Under the headline "The ugly wake of the Metolius ban," the editors chastised Gov. Ted Kulongoski for leaving a trail of "slain principles" behind him in his campaign to keep two destination resorts out of the basin.

The first principle Kulongoski murdered, according to The Bulletin, was the idea of making decisions by a public process. There were "public hearings, meetings with Jefferson County residents and officials," the editorial conceded. "But the public process meant little. The outcome was never in doubt."

What would have convinced the editors that the public process had been legit? If the outcome had gone their way we suspect they'd have had no problem at all with it.

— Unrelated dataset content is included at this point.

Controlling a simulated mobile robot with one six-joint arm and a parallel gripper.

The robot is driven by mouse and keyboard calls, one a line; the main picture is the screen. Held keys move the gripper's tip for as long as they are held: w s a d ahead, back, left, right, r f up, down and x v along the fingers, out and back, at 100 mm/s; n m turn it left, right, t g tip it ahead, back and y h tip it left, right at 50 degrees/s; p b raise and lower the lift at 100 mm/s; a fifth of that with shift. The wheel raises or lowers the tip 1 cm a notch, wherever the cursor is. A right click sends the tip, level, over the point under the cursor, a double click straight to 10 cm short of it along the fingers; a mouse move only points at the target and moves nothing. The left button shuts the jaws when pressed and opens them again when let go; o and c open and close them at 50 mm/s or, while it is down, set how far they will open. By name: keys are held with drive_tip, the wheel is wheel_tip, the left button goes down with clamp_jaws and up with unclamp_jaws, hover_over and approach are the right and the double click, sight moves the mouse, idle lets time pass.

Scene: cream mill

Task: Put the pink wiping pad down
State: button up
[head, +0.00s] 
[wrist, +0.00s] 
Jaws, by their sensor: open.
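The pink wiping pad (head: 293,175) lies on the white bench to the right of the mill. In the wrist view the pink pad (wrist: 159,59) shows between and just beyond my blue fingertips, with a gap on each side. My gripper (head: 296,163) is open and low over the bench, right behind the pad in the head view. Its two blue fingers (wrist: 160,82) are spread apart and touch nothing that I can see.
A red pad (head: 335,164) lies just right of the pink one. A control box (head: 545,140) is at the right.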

The second "slain principle" was that "the government shall not take private property for public use without just compensation." Of course, nobody has taken away the property of Dutch Pacific Resources LLC and Ponderosa Land & Cattle Co., the would-be resort developers; they still own it. And to presume they've been deprived of their "right" to build resorts on it is a stretch, since the Jefferson County decision that allowed such resorts is still under court challenge.

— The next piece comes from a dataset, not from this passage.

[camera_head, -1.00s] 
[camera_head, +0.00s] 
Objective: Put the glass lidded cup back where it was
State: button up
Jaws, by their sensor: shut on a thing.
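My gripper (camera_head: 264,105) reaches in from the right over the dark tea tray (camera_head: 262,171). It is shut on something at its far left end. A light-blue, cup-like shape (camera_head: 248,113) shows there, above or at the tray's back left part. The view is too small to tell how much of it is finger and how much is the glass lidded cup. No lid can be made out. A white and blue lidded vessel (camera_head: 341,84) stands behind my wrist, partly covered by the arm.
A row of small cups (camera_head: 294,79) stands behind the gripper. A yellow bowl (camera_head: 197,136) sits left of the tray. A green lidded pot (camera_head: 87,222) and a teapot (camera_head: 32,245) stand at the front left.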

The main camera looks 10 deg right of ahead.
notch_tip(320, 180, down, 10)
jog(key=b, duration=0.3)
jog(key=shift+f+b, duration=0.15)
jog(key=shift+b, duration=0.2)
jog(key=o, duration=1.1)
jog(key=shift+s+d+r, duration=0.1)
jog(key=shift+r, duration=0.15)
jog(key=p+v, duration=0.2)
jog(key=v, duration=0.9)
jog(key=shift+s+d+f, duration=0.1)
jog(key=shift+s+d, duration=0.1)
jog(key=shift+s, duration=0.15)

"We agree with Kulongoski that the Metolius is a unique place," the editorial concluded. "But protecting it with disdain for principle will only inspire Oregonians to return again to the ballot box and approve property rights protections like 2004's Measure 37," which basically would have gutted Oregon's land use law if the voters didn't have the good sense to rein it in by passing Measure 49.

One inescapable irony here, of course, is that there's no more glaring example of a violation of principles than the loophole for destination resorts, which has allowed developers to skate around state land use law and build what essentially are nothing more than golf course subdivisions all over the rural landscape.

And we're really puzzled by that concluding sentence. Does it subtly signal The Bulletin might be ready to support a new version of Measure 37 in some future election?